Es gibt zahllose Konflikte in der Welt, die sich zu einem System von Weltneuordnungskriegen zusammenfügen Die alten Großmächte USA, EU und Japan mischen in diesen Auseinandersetzungen massiv politisch und militärisch mit Die neuen globalen Player China und Russland, auch Indien, agieren darin mit eigenen imperialen Interessen. Die Gefahr neuer Kriege wächst kontinuierlich.
[…]
Für den Russland-Ukraine-Krieg heißt das, dass wir eng an der Seite der Menschen in der Ukraine und Russlands stehen und uns für massive humanitäre Hilfe ebenso einsetzen wie für diplomatische Initiativen für einen Waffenstillstand. […] Wir fordern einen Strategiewechsel: Statt immer mehr Waffenlieferungen braucht es endlich eine gemeinsame Initiative der Bundesregierung und der EU mit China, Brasilien und anderen Staaten des Globalen Südens, um Russland und die Ukraine an den Verhandlungstisch zu bringen.
[…]
Eine EU, die nicht mehr Teil der Blockkonfrontation ist, sondern im UN-System glaubwürdig und ohne Doppelstandards für einen Interessenausgleich eintritt, würde auf zivilem Weg ihr politisches Gewicht deutlich erhöhen, um endlich einen Friedensprozess für die Ukraine zu ermöglichen, muss die Bundesregierung Friedensinitiativen wie die von China und Brasilien endlich aufgreifen und sich aktiv für eine gemeinsame diplomatische Verhandlungsoffensive einsetzen, unterstützt durch gezielte Sanktionen, die nicht gegen die allgemeine Bevölkerung gerichtet sind.
[…]
Politische Konfliktlösung erfordert Deeskalation und ein Ende des Rüstungswettlaufs Sie ist Voraussetzung für die Perspektive einer gemeinsamen Sicherheitsarchitektur unter Einbezug von China, Indien und Russland.

BSW:

Die Europäische Union scheint aktuell unfähig, europäische Interessen zu vertreten. Russland wehrt sich gegen westliche Militäreinrichtungen in seiner Peripherie. China ringt als aufstrebende Wirtschaftsmacht um globalen Einfluss und führt das zunehmend selbstbewusste BRICS-Bündnis an, dem sich immer mehr Länder anschließen. Über ein Drittel der globalen Industrieproduktion kommt heute aus China. Der Kampf um Einflusszonen, um Rohstoffe und Absatzmärkte wird von allen Seiten mit ökonomischen, geheimdienstlichen, aber zunehmend auch mit militärischen Mitteln geführt. Noch sind es vor allem Stellvertreter-Kriege, über die die Auseinandersetzung ausgetragen wird. Aber die Gefahr einer direkten militärischen Konfrontation zwischen Atommächten ist so groß wie vielleicht noch nie in der Geschichte der Menschheit.
[…]
Ob Trump sein Versprechen wahr macht, den Ukraine-Krieg schnell zu beenden, lässt sich derzeit nicht sagen. Auf jeden Fall sollten Deutschland und Europa sich darauf nicht verlassen, sondern eigene Friedensinitiativen ergreifen.

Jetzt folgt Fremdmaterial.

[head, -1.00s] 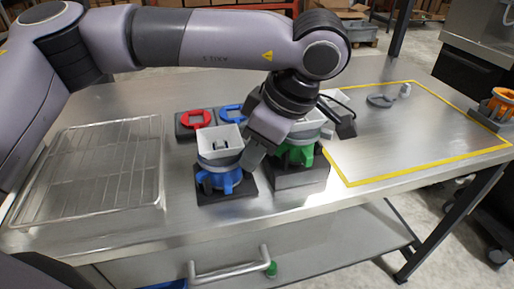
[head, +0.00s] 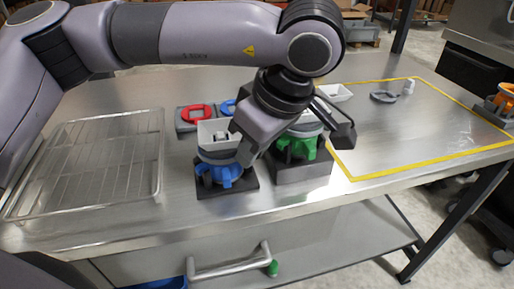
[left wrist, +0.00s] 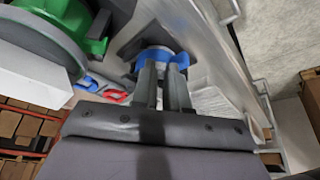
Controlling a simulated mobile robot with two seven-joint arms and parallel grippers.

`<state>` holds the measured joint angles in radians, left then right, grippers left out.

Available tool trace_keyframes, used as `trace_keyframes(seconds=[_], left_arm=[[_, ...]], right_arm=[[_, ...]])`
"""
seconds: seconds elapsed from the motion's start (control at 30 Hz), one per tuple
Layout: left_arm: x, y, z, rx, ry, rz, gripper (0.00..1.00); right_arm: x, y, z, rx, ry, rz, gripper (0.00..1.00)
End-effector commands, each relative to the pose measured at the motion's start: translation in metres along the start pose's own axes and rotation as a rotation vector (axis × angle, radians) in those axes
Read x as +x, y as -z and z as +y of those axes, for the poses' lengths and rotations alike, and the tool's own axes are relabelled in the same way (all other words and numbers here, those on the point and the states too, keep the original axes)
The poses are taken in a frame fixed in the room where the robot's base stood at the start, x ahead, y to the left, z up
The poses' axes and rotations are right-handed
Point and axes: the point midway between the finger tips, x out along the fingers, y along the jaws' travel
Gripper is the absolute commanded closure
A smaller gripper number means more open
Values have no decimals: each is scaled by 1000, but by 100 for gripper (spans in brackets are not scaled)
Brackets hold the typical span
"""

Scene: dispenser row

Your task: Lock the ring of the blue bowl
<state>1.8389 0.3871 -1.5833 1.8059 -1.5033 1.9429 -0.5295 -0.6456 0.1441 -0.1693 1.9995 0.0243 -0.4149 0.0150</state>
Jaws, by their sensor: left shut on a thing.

– Wir fordern ehrliche Bemühungen um einen Waffenstillstand ohne Vorbedingungen. Die künftige deutsche Regierung sollte die diplomatischen Bemühungen Chinas und der Länder des globalen Südens unterstützen und alles dafür tun, Verhandlungen über einen realistischen Friedensplan auf den Weg zu bringen.
[…]
China hat seine digitale Souveränität gegenüber den Vereinigten Staaten in den zurückliegenden Jahren erreicht, Europa ist bis heute eine digitale Kolonie.
[…]
Deutschland hat daher ein elementares wirtschaftliches Interesse, sich an den von Washington im Interesse der US-Wirtschaft vorangetriebenen Wirtschaftssanktionen nicht zu beteiligen. Dies gilt im Besonderen für den sich anbahnenden Handelskonflikt mit China, welcher für die deutsche Wirtschaft weitreichende Folgen haben wird.
– Wir wollen fairen Handel in einer multipolaren Welt und keine neue Blockkonfrontation.
[…]
Die großen Digitalkonzerne haben sich zunächst in den USA formiert. China hat sich danach darauf konzentriert, eine eigenständige digitale Infrastruktur aufzubauen. In beiden Fällen geht es um die Generierung und Auswertung von Daten, gekoppelt an lukrative Geschäftsmodelle, aber auch um den Zugang von Staat und Geheimdiensten zu diesen Daten.